• **Rows from a robot dataset**:

+++

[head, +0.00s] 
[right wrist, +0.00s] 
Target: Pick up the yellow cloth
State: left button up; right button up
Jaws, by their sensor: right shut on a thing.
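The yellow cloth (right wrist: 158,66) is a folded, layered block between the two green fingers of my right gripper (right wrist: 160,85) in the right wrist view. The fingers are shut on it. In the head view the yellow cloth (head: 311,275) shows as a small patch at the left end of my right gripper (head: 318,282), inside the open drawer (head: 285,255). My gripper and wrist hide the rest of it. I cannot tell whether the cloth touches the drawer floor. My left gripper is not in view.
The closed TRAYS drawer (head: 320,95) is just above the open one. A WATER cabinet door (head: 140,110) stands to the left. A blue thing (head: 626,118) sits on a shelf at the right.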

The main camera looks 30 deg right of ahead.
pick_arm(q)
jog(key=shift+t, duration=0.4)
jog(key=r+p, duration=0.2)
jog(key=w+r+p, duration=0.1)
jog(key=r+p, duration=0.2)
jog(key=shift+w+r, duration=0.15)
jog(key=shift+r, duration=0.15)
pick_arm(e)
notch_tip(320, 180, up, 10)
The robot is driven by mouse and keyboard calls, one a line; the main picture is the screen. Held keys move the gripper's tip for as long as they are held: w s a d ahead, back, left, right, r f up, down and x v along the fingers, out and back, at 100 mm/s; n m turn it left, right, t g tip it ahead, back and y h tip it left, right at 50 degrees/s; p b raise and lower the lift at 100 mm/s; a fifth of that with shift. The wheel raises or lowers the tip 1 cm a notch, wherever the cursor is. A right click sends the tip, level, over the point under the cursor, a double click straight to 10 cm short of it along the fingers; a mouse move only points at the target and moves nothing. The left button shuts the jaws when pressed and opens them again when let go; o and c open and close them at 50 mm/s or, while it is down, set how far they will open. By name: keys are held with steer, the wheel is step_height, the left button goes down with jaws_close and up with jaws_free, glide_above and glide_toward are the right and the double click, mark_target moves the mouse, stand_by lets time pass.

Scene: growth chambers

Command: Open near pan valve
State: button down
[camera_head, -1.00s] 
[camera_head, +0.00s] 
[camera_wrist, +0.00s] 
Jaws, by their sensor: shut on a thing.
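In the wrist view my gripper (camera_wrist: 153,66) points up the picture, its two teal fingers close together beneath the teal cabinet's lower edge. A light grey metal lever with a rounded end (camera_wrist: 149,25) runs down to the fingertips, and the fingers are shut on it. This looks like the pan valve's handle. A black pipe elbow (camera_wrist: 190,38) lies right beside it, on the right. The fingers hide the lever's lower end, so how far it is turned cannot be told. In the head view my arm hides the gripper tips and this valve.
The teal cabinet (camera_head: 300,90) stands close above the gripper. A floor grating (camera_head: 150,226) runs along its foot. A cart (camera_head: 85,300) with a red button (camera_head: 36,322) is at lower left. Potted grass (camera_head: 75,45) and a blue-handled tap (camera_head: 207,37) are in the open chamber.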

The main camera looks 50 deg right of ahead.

+++

• **What is expected**: Return all the data above once more, precisely as given.

• **Written reply**:
[head, +0.00s] 
[right wrist, +0.00s] 
Target: Pick up the yellow cloth
State: left button up; right button up
Jaws, by their sensor: right shut on a thing.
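The yellow cloth (right wrist: 158,66) is a folded, layered block between the two green fingers of my right gripper (right wrist: 160,85) in the right wrist view. The fingers are shut on it. In the head view the yellow cloth (head: 311,275) shows as a small patch at the left end of my right gripper (head: 318,282), inside the open drawer (head: 285,255). My gripper and wrist hide the rest of it. I cannot tell whether the cloth touches the drawer floor. My left gripper is not in view.
The closed TRAYS drawer (head: 320,95) is just above the open one. A WATER cabinet door (head: 140,110) stands to the left. A blue thing (head: 626,118) sits on a shelf at the right.

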The main camera looks 30 deg right of ahead.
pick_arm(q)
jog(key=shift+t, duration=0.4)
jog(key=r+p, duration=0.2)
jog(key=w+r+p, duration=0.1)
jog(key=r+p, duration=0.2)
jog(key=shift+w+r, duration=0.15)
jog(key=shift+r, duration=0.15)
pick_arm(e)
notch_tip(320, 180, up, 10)
The robot is driven by mouse and keyboard calls, one a line; the main picture is the screen. Held keys move the gripper's tip for as long as they are held: w s a d ahead, back, left, right, r f up, down and x v along the fingers, out and back, at 100 mm/s; n m turn it left, right, t g tip it ahead, back and y h tip it left, right at 50 degrees/s; p b raise and lower the lift at 100 mm/s; a fifth of that with shift. The wheel raises or lowers the tip 1 cm a notch, wherever the cursor is. A right click sends the tip, level, over the point under the cursor, a double click straight to 10 cm short of it along the fingers; a mouse move only points at the target and moves nothing. The left button shuts the jaws when pressed and opens them again when let go; o and c open and close them at 50 mm/s or, while it is down, set how far they will open. By name: keys are held with steer, the wheel is step_height, the left button goes down with jaws_close and up with jaws_free, glide_above and glide_toward are the right and the double click, mark_target moves the mouse, stand_by lets time pass.

Scene: growth chambers

Command: Open near pan valve
State: button down
[camera_head, -1.00s] 
[camera_head, +0.00s] 
[camera_wrist, +0.00s] 
Jaws, by their sensor: shut on a thing.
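In the wrist view my gripper (camera_wrist: 153,66) points up the picture, its two teal fingers close together beneath the teal cabinet's lower edge. A light grey metal lever with a rounded end (camera_wrist: 149,25) runs down to the fingertips, and the fingers are shut on it. This looks like the pan valve's handle. A black pipe elbow (camera_wrist: 190,38) lies right beside it, on the right. The fingers hide the lever's lower end, so how far it is turned cannot be told. In the head view my arm hides the gripper tips and this valve.
The teal cabinet (camera_head: 300,90) stands close above the gripper. A floor grating (camera_head: 150,226) runs along its foot. A cart (camera_head: 85,300) with a red button (camera_head: 36,322) is at lower left. Potted grass (camera_head: 75,45) and a blue-handled tap (camera_head: 207,37) are in the open chamber.

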The main camera looks 50 deg right of ahead.

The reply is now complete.